Section titled Overdrafts

Something comes out of the Operating Expense account unexpectedly.

There are a lot of options here and I’m going to describe them in general and which ones I have.

Institution default: In some cases institutions will not pay the item that came in that would have drawn the account negative. There’s usually a fee from the institution if that happens. This is the deep fallback option.

Line of credit: I have a personal line of credit with my primary institution. This is a revolving loan that will be advanced automatically if something comes in that would have drawn my account negative. Some institutions let you use a credit card for this, I avoid that option. The reason I avoid it is because overdrafts are considered a cash advance. Cash advances are often charged daily interest instead of monthly (similar to the line of credit); however, when you make payments, the payment will sometimes go to pay down purchases before going to pay off cash advances (not the same as the line of credit as there’s only one type of charge there).

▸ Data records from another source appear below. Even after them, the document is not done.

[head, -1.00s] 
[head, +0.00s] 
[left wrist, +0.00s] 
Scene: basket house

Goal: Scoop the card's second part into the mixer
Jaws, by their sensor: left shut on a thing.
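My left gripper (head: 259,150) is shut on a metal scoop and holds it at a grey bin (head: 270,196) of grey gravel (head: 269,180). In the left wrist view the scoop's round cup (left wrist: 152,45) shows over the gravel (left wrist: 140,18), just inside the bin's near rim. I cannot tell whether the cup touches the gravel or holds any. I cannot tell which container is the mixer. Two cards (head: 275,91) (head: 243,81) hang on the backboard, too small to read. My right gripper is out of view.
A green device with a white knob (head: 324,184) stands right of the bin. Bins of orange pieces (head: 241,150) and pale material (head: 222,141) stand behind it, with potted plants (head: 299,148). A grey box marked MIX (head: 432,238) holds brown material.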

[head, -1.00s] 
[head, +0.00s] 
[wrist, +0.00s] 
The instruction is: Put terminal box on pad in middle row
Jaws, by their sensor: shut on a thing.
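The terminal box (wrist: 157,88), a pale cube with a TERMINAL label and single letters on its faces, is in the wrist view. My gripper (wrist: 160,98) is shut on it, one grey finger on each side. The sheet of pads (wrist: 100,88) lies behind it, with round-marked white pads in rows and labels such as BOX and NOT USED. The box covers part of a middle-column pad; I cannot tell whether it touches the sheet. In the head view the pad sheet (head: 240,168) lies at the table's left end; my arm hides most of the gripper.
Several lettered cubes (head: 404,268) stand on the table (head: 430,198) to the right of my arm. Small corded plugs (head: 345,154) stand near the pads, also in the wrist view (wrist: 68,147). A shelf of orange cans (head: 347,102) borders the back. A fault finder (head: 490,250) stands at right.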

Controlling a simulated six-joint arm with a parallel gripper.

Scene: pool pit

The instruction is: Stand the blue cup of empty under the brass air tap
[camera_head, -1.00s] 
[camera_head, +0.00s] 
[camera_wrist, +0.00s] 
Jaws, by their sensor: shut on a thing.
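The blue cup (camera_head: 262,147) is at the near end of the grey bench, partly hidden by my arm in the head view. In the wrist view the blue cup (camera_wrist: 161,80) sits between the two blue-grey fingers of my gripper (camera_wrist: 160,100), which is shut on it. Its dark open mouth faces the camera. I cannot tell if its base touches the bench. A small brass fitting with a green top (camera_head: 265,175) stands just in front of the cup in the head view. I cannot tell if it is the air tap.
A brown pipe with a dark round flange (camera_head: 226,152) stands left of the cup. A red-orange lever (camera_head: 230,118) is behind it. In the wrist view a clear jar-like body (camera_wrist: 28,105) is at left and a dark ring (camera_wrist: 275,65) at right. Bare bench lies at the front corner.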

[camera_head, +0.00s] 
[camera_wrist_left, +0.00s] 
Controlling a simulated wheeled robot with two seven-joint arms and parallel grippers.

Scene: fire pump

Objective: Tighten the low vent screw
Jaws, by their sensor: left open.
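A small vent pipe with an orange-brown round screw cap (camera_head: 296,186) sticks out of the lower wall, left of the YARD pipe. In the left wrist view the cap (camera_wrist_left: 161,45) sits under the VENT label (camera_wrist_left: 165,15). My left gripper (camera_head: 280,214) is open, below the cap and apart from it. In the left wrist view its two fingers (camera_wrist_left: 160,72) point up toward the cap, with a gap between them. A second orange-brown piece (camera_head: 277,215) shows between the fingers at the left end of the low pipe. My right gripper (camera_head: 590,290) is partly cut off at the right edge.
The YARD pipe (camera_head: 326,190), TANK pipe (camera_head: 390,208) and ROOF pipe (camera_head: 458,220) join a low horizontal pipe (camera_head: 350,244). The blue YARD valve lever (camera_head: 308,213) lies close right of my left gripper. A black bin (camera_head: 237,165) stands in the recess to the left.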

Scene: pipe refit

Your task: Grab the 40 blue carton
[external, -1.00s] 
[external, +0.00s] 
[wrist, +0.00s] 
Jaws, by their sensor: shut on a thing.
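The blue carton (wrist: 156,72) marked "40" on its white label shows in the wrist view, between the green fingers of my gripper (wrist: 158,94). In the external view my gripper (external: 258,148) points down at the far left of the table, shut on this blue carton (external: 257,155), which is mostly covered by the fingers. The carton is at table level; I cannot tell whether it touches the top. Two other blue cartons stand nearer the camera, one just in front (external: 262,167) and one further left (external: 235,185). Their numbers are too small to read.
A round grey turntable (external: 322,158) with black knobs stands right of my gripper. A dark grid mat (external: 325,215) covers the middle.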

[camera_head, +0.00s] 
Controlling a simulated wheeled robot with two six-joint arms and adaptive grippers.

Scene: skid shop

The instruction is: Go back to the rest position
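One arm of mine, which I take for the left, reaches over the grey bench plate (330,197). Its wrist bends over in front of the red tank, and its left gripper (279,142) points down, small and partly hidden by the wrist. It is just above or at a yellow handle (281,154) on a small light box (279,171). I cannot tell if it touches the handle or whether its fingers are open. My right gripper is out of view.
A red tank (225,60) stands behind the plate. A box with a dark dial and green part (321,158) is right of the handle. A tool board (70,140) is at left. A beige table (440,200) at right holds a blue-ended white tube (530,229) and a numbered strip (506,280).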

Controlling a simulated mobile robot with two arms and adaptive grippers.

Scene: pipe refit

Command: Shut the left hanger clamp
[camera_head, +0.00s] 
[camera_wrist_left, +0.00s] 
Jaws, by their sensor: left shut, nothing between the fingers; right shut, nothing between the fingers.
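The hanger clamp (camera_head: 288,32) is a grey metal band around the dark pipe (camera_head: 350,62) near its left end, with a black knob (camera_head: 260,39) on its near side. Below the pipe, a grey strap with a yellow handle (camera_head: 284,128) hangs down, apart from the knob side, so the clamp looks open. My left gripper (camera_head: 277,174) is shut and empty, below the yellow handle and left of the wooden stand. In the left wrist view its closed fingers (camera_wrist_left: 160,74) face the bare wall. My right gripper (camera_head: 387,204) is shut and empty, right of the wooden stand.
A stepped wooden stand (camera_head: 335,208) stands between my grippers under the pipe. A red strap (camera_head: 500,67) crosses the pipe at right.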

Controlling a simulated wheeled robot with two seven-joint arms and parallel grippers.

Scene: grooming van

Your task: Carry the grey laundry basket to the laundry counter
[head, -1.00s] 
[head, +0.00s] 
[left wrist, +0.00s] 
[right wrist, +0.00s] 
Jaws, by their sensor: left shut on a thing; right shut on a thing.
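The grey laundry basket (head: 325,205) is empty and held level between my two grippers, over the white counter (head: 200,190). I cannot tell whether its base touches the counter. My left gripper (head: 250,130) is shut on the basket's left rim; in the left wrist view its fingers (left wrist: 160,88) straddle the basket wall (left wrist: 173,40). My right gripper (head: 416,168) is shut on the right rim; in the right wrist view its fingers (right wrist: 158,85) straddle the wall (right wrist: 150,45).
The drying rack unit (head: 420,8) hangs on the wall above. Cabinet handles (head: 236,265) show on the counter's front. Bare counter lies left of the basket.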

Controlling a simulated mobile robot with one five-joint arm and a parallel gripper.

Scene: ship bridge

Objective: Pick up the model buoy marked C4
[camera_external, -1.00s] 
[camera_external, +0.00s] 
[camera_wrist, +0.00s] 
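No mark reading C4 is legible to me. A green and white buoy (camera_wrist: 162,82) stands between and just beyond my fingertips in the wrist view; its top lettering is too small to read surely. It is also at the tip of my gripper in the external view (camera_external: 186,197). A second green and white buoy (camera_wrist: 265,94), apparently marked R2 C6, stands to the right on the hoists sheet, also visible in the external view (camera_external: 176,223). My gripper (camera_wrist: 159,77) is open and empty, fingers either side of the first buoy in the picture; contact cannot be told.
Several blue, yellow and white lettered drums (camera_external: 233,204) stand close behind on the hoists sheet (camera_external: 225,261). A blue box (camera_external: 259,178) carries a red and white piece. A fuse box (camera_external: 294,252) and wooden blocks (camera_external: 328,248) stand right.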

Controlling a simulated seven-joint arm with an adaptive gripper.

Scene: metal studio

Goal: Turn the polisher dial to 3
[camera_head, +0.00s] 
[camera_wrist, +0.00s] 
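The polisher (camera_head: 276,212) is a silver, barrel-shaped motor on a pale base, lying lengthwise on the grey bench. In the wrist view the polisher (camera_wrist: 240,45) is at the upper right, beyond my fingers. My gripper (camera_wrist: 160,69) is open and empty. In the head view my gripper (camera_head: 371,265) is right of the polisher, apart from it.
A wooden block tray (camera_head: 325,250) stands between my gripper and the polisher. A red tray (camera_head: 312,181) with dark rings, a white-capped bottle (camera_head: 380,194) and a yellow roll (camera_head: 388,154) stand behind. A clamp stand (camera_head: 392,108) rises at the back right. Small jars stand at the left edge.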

Another account: Another option, which I’m setting up is to have the funds drawn from another account automatically; specifically the Runway account. To be clear, there will be a chain here; like an overdraft conga line. If the Operating Expense account is about to go negative, money should get transferred from the line of credit. If the line of credit is maxed out, funds should be drawn from the Runway account. If funds aren’t available in the Runway account, funds should come from the Hold account. The idea is to set up the distribution and redistribution ratios in a way that this never happens.

At no point should funds be taken from the Taxes account.